The convoluted logic behind this strategy is quite disturbing—not only for the US, but also for the global economy. There is nothing cyclical about the lasting aftershocks of a balance-sheet recession that have now been evident for nearly five years. Indeed, balance-sheet repair has barely begun for US households. The personal-saving rate stood at just 3.7% in August 2012—up from the 1.5% low of 2005, but half the 7.5% average recorded in the last three decades of the twentieth century.
Moreover, the debt overhang remains massive. The overall level of household indebtedness stood at 113% of disposable personal income in mid-2012—down 21 percentage points from its pre-crisis peak of 134% in 2007, but still well above the 1970-1999 norm of around 75%. In other words, Americans have much farther to go on the road to balance-sheet repair—which hardly suggests a temporary, or cyclical, shortfall in consumer demand.

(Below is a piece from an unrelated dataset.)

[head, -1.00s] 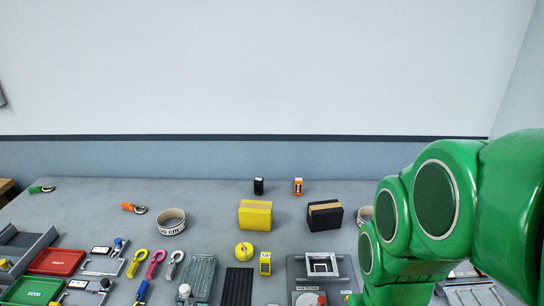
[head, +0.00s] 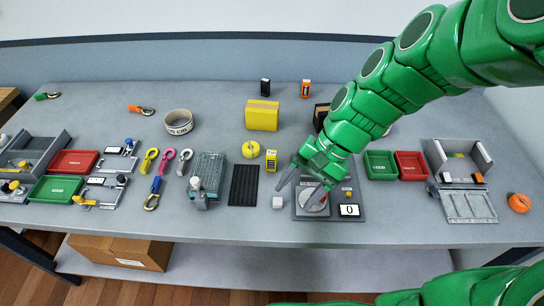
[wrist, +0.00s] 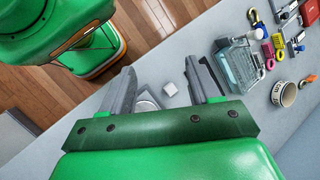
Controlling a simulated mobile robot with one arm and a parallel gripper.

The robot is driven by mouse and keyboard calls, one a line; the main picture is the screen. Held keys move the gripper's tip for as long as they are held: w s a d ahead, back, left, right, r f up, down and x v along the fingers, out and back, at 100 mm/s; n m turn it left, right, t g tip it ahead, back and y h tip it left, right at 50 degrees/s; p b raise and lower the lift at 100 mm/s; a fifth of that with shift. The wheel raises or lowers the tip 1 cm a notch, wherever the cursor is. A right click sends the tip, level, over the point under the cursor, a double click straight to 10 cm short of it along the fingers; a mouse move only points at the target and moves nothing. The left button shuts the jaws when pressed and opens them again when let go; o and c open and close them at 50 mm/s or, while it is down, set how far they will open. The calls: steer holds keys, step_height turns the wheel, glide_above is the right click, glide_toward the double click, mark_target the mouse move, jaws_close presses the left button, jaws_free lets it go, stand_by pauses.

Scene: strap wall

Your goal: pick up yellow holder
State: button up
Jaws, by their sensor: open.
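Several yellow things could be the holder, and I cannot tell which is meant. In the head view, a yellow box with a tan band on top (head: 262,117) stands at the middle back. In front of it are a round yellow roll (head: 250,150) and a small upright yellow box with a label (head: 271,160). My gripper (head: 296,196) is open and empty, pointing down over the grey scale, to the right of and nearer than these. In the wrist view the fingers (wrist: 163,88) are apart, with none of these yellow things between them.
A black ribbed mat (head: 244,185) and a clear grey tray (head: 208,168) lie to the left. A black box (head: 320,112) is partly hidden by my arm. Green (head: 380,165) and red (head: 411,165) trays stand right.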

[..] Just as two previous rounds of quantitative easing failed to accelerate US households’ balance-sheet repair, there is little reason to believe that "QE3" will do the trick. Quantitative easing is a blunt instrument, at best, and operates through highly circuitous—and thus dubious—channels. Significantly, it does next to nothing to alleviate the twin problems of excess leverage and inadequate saving. Policies aimed directly at debt forgiveness and enhanced saving incentives—contentious, to be sure—would at least address zombie consumers’ balance-sheet problems.

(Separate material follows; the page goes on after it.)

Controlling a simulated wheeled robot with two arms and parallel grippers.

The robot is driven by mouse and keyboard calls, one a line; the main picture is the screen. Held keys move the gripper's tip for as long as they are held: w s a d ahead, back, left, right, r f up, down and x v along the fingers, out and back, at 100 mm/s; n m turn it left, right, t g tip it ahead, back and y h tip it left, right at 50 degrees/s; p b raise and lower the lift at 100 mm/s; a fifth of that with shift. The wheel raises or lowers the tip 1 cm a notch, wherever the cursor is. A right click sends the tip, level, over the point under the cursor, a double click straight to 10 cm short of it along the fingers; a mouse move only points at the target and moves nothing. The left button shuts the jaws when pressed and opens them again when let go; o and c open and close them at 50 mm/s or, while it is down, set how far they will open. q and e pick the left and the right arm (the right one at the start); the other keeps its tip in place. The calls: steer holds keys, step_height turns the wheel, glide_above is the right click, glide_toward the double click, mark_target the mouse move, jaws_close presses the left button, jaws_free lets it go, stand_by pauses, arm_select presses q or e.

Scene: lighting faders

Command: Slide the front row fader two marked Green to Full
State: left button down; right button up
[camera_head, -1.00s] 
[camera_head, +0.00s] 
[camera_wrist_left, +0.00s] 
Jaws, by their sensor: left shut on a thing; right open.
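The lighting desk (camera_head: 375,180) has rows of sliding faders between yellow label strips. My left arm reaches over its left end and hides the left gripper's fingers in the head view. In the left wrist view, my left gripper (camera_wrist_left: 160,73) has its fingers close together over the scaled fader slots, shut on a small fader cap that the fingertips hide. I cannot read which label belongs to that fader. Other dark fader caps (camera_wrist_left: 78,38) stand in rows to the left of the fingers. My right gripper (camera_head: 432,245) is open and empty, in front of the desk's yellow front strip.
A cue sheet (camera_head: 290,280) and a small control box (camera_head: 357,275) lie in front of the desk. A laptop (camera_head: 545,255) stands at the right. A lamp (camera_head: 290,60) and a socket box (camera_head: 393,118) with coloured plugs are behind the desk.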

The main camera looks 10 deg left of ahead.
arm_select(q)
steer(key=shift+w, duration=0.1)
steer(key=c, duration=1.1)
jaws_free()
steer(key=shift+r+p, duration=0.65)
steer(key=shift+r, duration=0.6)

Moreover, the side effects of quantitative easing are significant. Many worry about an upsurge in inflation, though, given the outsize slack in the global economy—and the likelihood that it will persist for years to come—that is not high on my watch list.
Far more disconcerting is the willingness of major central banks—not just the Fed, but also the European Central Bank, the Bank of England, and the Bank of Japan—to inject massive amounts of excess liquidity into asset markets – excesses that cannot be absorbed by sluggish real economies. That puts central banks in the destabilizing position of abdicating control over financial markets. For a world beset by seemingly endemic financial instability, this could prove to be the most destructive development of all.

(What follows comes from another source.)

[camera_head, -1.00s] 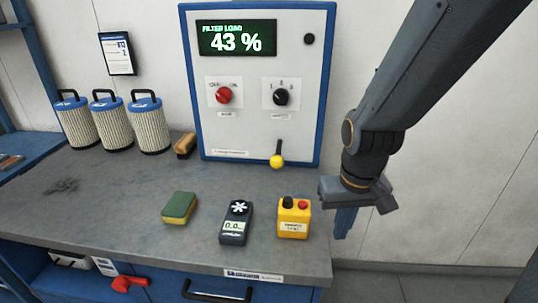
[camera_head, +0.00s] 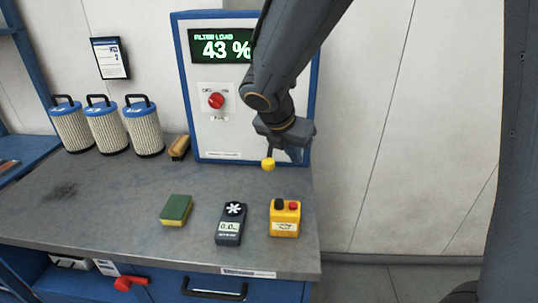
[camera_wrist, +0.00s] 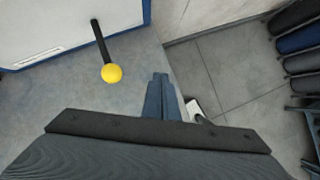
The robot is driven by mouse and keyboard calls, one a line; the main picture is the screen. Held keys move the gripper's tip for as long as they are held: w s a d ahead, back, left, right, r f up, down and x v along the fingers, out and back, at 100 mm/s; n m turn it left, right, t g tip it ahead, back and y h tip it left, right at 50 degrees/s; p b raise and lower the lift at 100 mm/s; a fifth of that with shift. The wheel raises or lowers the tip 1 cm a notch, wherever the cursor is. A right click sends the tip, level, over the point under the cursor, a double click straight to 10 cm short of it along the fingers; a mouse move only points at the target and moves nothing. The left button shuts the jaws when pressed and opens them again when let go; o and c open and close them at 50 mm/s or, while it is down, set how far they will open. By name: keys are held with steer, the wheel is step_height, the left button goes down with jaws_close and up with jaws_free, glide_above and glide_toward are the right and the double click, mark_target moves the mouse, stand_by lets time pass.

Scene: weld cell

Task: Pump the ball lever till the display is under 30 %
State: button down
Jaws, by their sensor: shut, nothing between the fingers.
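The ball lever (camera_head: 268,164) has a yellow ball on a dark rod and sticks out low on the right of the panel's front. The display (camera_head: 222,46) reads FILTER LOAD 43 %; my arm covers the panel's right part. My gripper (camera_head: 297,154) is shut and empty, close to the lever on its right. In the wrist view the yellow ball (camera_wrist: 112,73) hangs at the rod's end, to the left of my shut fingers (camera_wrist: 161,80), with a gap between.
A yellow box (camera_head: 285,225), a dark handheld meter (camera_head: 230,232) and a green sponge (camera_head: 175,208) lie on the bench (camera_head: 100,215) in front of the panel. Several filters (camera_head: 144,130) stand at the left. A red knob (camera_head: 216,101) is on the panel. Open floor lies to the right.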

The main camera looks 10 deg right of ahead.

That's all fine and well, and Roach provides some interesting numbers, but he doesn't address the core of how zombified the US economy has truly become. Roach names America's consumers as zombies, but not its banks (or other companies and institutions), perhaps due to his own job description. And while one might argue that this is due merely to Mr. Roach focus in this particular piece, it does at the same time prevent one from fully comprehending the issues at hand.
When Roach talks about the "massive amounts of excess liquidity" injected by central banks, he fails to mention that these amounts were never – primarily – aimed at remedying household debt. Similarly, where he writes:"Just as two previous rounds of quantitative easing failed to accelerate US households' balance-sheet repair, there is little reason to believe that "QE3" will do the trick", he tempts his reader to overlook the fact that QE was never meant to repair household debt.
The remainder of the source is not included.